Our little creek was dwarfed by the nearby Feather River, where much larger salmon were visible leaping from the white foam of the vigorous current. Though the fish historically continued up river to spawn, a barrier dam now blocks their path and directs them into a fish hatchery. We followed the path of a number of titan salmon – some 3-4 feet long – as they wandered up the steps of a long fish ladder and into the hatchery ponds where their eggs will be collected, raised, then released back into the river.

Salmon jumping up the fish ladder.

The reason for the salmon diversion lies farther up – the Oroville Dam. Standing at some 770 feet above the creek bed, it is the tallest dam in the nation, and a stunning engineering feat to behold. The amount of water it impounds is mind boggling. And to climb to the summit of the monstrous hill and look down into the reservoir, only to see the water looming a few hundred yards below where it’s supposed to be – well, it makes the severity of the current drought much more tangible.

Part of dam construction involved moving a few important items out of the flood path, including the “mother orange tree,” the oldest orange tree in the state.

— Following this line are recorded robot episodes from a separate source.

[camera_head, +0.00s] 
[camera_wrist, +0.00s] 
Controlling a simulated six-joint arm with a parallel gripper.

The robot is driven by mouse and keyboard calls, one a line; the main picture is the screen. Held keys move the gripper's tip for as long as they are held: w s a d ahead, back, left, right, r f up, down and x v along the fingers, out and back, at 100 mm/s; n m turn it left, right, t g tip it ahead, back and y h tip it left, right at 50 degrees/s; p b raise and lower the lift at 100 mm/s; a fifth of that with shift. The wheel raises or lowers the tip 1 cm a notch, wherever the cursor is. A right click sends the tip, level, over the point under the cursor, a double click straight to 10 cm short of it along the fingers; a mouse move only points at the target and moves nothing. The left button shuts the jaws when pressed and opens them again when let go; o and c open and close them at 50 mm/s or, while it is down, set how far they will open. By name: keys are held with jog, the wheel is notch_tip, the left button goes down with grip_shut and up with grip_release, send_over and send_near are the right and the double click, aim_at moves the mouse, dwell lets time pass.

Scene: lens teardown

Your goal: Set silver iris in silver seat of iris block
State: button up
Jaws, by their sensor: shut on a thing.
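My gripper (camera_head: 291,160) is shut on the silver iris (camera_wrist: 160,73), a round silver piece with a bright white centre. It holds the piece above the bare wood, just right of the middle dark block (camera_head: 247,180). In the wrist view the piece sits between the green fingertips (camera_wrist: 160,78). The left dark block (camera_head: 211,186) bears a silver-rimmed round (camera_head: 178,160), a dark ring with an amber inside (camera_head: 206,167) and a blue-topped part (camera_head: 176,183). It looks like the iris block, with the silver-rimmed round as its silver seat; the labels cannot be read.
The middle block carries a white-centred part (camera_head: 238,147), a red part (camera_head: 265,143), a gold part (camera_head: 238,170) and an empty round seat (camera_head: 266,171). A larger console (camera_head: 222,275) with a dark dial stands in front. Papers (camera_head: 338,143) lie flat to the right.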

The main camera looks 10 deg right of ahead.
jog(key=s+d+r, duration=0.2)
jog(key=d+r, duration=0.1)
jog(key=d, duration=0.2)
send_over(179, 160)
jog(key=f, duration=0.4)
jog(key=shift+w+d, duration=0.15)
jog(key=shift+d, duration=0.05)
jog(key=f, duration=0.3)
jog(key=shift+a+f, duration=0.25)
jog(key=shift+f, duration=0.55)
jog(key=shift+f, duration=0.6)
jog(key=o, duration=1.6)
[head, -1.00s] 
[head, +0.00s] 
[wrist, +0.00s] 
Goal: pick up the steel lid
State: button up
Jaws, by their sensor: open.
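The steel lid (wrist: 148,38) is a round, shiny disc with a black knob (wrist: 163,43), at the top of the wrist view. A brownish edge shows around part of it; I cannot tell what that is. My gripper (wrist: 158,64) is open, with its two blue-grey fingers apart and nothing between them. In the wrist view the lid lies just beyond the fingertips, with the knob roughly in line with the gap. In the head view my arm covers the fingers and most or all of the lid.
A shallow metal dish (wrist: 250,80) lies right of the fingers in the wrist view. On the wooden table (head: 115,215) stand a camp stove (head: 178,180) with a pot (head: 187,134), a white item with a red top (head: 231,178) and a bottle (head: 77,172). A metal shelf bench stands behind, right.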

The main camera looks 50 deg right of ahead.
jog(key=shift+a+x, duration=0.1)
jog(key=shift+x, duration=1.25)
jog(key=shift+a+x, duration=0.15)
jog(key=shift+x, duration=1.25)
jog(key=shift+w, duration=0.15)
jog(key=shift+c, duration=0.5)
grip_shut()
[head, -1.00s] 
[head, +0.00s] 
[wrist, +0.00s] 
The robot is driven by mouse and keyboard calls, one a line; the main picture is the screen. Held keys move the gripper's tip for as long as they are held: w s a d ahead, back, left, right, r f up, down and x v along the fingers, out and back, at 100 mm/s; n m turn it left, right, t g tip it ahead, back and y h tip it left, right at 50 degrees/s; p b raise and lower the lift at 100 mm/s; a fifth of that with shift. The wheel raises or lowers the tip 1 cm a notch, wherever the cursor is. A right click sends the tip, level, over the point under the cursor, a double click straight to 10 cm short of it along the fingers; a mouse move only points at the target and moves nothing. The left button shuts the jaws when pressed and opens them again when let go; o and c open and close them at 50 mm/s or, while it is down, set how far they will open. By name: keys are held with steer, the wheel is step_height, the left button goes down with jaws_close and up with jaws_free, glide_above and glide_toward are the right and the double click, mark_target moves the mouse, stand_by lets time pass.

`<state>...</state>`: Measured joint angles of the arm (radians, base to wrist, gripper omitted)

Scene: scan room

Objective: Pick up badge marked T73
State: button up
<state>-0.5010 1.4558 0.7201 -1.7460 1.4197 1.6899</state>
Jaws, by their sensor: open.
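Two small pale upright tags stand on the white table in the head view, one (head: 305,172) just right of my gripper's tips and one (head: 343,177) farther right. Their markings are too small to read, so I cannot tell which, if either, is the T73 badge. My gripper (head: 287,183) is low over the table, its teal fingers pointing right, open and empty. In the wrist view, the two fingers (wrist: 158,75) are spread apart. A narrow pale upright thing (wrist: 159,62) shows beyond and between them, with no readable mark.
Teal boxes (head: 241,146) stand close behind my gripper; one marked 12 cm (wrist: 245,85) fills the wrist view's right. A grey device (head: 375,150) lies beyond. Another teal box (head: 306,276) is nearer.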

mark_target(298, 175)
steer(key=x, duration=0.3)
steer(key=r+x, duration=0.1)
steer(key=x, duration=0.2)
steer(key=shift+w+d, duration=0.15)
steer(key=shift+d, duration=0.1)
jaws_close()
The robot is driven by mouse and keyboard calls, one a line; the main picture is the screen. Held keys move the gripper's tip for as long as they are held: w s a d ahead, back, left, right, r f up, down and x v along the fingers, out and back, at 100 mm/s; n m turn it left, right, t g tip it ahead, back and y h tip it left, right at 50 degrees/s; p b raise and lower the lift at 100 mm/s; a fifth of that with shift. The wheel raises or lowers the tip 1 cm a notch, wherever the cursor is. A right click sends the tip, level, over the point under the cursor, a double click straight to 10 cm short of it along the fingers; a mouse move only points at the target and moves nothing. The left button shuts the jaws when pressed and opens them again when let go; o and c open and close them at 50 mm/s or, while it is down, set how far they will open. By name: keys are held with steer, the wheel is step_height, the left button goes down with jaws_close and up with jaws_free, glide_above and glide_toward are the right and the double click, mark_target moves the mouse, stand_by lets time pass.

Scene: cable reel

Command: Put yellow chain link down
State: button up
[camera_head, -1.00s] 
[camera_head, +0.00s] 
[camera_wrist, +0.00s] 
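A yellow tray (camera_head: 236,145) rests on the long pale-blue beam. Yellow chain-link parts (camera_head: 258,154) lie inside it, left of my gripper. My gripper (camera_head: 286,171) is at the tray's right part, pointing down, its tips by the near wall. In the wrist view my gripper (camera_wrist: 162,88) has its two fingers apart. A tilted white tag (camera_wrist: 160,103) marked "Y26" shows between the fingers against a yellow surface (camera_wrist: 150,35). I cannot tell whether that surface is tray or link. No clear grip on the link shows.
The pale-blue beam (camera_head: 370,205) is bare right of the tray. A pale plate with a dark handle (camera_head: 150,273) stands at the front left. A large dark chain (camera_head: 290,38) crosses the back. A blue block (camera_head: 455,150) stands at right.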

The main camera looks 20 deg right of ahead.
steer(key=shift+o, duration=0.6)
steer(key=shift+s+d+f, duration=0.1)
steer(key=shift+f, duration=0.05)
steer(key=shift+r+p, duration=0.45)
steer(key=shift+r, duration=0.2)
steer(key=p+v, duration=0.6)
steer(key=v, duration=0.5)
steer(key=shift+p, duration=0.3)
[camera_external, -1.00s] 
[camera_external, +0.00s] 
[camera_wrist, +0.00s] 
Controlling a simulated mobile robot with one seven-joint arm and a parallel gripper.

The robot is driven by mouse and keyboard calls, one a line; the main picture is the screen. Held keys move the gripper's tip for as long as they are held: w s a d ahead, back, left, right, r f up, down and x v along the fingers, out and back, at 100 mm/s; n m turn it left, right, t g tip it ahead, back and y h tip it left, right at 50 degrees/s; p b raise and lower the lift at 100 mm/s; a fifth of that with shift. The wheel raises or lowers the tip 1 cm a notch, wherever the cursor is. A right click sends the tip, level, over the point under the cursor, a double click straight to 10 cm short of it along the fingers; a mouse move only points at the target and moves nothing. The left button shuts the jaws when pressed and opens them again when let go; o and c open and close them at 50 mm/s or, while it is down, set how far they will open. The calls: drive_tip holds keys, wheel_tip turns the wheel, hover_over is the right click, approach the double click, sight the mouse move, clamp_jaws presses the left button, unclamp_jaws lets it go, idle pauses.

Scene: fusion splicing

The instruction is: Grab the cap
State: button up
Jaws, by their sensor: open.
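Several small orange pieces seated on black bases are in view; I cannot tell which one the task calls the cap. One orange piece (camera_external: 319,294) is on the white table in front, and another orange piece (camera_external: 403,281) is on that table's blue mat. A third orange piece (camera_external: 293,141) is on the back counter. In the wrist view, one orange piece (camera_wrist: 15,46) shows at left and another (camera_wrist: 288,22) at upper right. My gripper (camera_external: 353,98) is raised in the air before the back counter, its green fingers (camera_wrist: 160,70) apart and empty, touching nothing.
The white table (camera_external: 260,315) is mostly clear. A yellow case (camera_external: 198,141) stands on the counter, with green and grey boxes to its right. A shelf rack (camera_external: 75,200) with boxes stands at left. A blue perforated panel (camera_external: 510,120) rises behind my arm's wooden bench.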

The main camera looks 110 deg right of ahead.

We paid her a visit at her relocated home next to the Oroville park headquarters, and though there were some sumptuous looking oranges on the branches, none were within reach.


But perhaps the most personally enjoyable river we came across was Chico Creek. The water runs through a massive park at the edge of Chico. But one portion has been dredged out, lined with cement, and converted into a massive public pool with a constant stream of fresh river water flowing through it. An irresistible venture on a regular summer afternoon, and even more so on the 108 degree day we visited.